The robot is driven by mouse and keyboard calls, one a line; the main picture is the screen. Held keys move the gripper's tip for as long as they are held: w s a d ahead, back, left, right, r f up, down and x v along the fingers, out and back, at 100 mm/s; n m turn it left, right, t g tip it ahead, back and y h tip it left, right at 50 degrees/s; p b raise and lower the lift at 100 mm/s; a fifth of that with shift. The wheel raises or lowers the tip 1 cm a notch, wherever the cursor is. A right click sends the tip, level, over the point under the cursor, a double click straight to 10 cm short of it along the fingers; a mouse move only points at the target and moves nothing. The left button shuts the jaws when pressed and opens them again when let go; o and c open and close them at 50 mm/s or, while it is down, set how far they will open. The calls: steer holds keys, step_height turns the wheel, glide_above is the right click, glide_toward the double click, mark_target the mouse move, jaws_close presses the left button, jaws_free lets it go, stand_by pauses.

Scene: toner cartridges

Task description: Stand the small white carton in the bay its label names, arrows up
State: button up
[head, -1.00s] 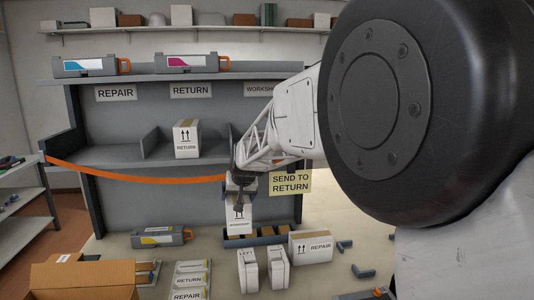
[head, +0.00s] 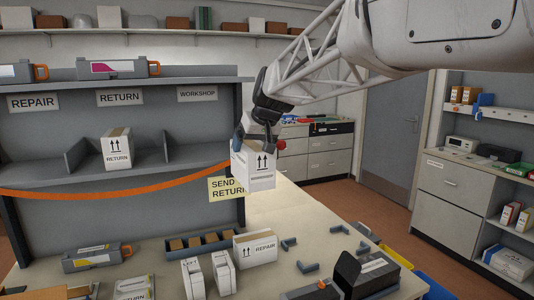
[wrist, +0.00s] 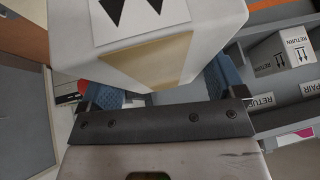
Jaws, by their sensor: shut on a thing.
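My gripper (head: 262,143) is shut on the small white carton (head: 260,178) and holds it in the air, beside the right end of the shelf unit. The carton is nearly upright; its two black arrows point up in the head view, and the small print below them is unreadable now. In the wrist view the carton (wrist: 205,50) fills the top, with a tan tape strip, between the jaws (wrist: 165,95). The WORKSHOP sign (head: 197,93) hangs above the right bay (head: 190,150), which looks empty. RETURN (head: 120,97) and REPAIR (head: 34,103) signs are further left.
A white RETURN carton (head: 118,150) stands in the middle bay, beside a divider (head: 155,142). An orange strap (head: 110,194) sags across the front below the bays. A yellow note (head: 226,188) hangs at right. A REPAIR carton (head: 256,249) and several other things crowd the table.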

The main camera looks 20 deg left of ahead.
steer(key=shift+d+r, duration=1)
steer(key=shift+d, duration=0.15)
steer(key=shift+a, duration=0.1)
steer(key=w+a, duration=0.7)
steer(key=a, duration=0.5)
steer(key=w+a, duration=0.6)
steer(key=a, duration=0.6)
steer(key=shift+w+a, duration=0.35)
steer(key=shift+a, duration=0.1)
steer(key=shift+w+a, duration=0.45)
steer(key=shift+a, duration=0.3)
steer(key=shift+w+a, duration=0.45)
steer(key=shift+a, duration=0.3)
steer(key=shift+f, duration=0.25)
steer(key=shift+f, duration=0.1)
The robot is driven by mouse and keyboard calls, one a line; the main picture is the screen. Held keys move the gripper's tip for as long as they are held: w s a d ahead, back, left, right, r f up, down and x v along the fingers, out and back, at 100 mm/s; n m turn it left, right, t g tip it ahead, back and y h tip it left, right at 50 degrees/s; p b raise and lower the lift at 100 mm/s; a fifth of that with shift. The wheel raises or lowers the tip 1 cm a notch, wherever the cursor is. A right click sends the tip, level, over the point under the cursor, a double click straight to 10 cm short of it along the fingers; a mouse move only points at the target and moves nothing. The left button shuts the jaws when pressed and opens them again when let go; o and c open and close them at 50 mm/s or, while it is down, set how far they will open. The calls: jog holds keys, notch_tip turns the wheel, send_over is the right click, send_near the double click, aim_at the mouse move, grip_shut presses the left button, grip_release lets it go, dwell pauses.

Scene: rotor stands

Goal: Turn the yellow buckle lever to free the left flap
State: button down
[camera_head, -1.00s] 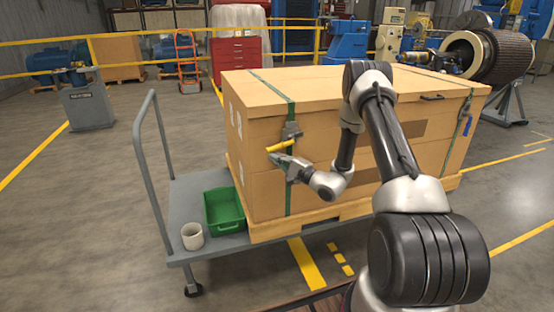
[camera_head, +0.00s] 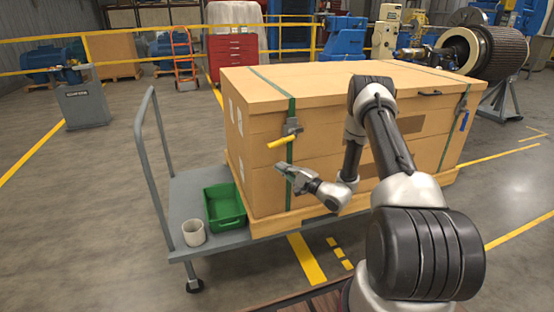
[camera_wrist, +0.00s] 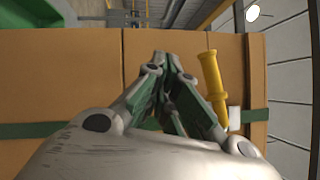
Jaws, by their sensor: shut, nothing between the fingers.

::::

=== Problem ===
From the records above, give again only the part that opens with the line containing "Scene: toner cartridges" and closes with the line containing "[wrist, +0.00s]". Keep both ends but drop the pictures.

=== Response ===
Scene: toner cartridges

Task description: Stand the small white carton in the bay its label names, arrows up
State: button up
[head, -1.00s] 
[head, +0.00s] 
[wrist, +0.00s] 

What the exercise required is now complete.